With her third federal election triumph on Sunday, Sept. 22, German Chancellor Angela Merkel demonstrated that her preferred foreign policy direction is, well, inward — or at least one of non-intervention. Current crises around the globe — from the Syrian regime’s use of chemical weapons to Iran’s nuclear program to Egypt’s military coup — were scarcely mentioned in the campaign, and the German electorate awarded her introspection with nearly 42 percent of the vote. In short, in Germany today, domestic issues trump foreign policy. But as the main economic engine of Europe, can — and should — Germany remain aloof from worldwide power politics in the coming years?
Traditionally, Germany’s foreign policy of non-interventionism is a form of hardcore political realism mixed with the population’s desire for pacifism at all costs. Hitler’s defeat near the halfway mark of the last century helped inculcate a particular expression of pacifism in German society. The post-World War I Weimar-era slogan “Never again War” (Nie wieder Krieg) took on an even greater urgency after World War II. And the post-Berlin Wall period added a new layer, as Germany turned inward to rebuild the dilapidated former East.

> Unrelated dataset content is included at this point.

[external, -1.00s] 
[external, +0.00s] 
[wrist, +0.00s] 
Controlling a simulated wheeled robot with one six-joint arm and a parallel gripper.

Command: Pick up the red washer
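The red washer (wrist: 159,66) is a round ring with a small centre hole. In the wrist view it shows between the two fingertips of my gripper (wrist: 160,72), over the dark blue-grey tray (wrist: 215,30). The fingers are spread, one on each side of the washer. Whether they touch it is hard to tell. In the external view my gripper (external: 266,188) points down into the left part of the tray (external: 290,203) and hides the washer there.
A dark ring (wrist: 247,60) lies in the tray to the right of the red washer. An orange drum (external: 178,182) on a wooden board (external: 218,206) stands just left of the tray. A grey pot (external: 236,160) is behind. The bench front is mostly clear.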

But one need not look beyond the current events to see recent evidence of Merkel’s desire to distance her government from the nasty vagaries of foreign policy. Just a few days before the election, the Syrian crisis unfolded as a tangential campaign issue. The fiercely anti-interventionist, radical Left Party exposed that Merkel’s government (her first coalition with the Social Democrats in 2005-2009) approved the sale of chemical substances to Syria. From 2002-2006, Germany shipped Syria 111 tons of sodium fluoride, hydrofluoric acid, and ammonium hydrogen fluoride. EU regulations designate the chemicals as dual-use goods, which can be used for civilian and military purposes — including the production of sarin. The Merkel administration flatly rejected that the German-manufactured chemicals were used to make poison gas, noting that it ” has no information to suggest that the delivered goods were later used for purposes other than the originally declared civilian purpose,”

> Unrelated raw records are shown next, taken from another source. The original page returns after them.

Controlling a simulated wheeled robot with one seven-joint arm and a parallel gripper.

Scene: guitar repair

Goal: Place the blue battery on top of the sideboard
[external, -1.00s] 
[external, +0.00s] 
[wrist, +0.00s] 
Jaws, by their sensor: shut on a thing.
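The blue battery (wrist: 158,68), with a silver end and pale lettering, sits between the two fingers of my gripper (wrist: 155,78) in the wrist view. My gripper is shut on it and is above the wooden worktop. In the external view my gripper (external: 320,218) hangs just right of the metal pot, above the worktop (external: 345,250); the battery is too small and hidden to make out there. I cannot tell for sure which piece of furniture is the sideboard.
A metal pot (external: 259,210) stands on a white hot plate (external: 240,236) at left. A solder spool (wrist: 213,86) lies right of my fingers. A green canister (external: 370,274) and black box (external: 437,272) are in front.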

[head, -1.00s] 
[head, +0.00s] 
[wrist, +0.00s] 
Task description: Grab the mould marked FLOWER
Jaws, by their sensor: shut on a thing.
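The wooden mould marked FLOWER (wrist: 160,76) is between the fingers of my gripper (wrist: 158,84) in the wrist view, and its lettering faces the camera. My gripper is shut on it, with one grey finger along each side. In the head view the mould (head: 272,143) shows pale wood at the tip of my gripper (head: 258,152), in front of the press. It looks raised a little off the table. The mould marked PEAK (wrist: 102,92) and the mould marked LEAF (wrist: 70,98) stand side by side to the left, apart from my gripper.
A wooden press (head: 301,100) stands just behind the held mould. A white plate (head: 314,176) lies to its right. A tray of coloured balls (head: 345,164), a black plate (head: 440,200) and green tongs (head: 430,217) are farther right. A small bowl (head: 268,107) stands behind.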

But whether out of guilt or moral obligation, Merkel’s government hasn’t been completely hands-off regarding Syria — in September, they granted asylum to 5,000 Syrian refugees and offered to send chemical weapons experts to rid Assad of his weapons of mass destruction. But entanglements breed complications, and Merkel has remained vehemently opposed military strikes in Syria. As her spokesman Steffen Seibert made clear in late August, “There has been no request to us for a military commitment, and a German military commitment has never been considered by the government. We have not considered it and we are not considering it.”
It should be noted, however, that Merkel’s opponents in the last election, the Red-Green coalition — the Social Democrats and the Green Party — also approved the sale of chemicals to Assad during their tenure as the ruling party in 1998-2005. Berlin’s delivery of chemicals to be used for warfare recalls the famous 1989 William Safire column, “Auschwitz In the Sand,” chastizing former Chancellor Helmut Kohl’s government and German companies for helping Libya’s former dictator Muammar al-Qaddafi build poison gas plants in the desert.
This interplay between captains of industry and governments has a long tradition in Germany, one that Merkel has capitalized on. In fact, her foreign policy can best be summed up as an economic military export policy. The Federal Republic’s flourishing weapons trade — coupled with the country’s profound anti-war consensus — remains a central paradox of her foreign policy. Germany’s weapon exports to the Gulf monarchies have boomed of late: In the first half of 2013, the trade reached 813 million euros. According to the Stockholm International Peace Research Institute, Germany was one of the top five global suppliers of conventional weapons from 2008-2012. And yet Germany’s defense expenditures remain comparatively low. France spent three times as much on defense as Germany in 2011, according to a European Defense Agency 2013 report.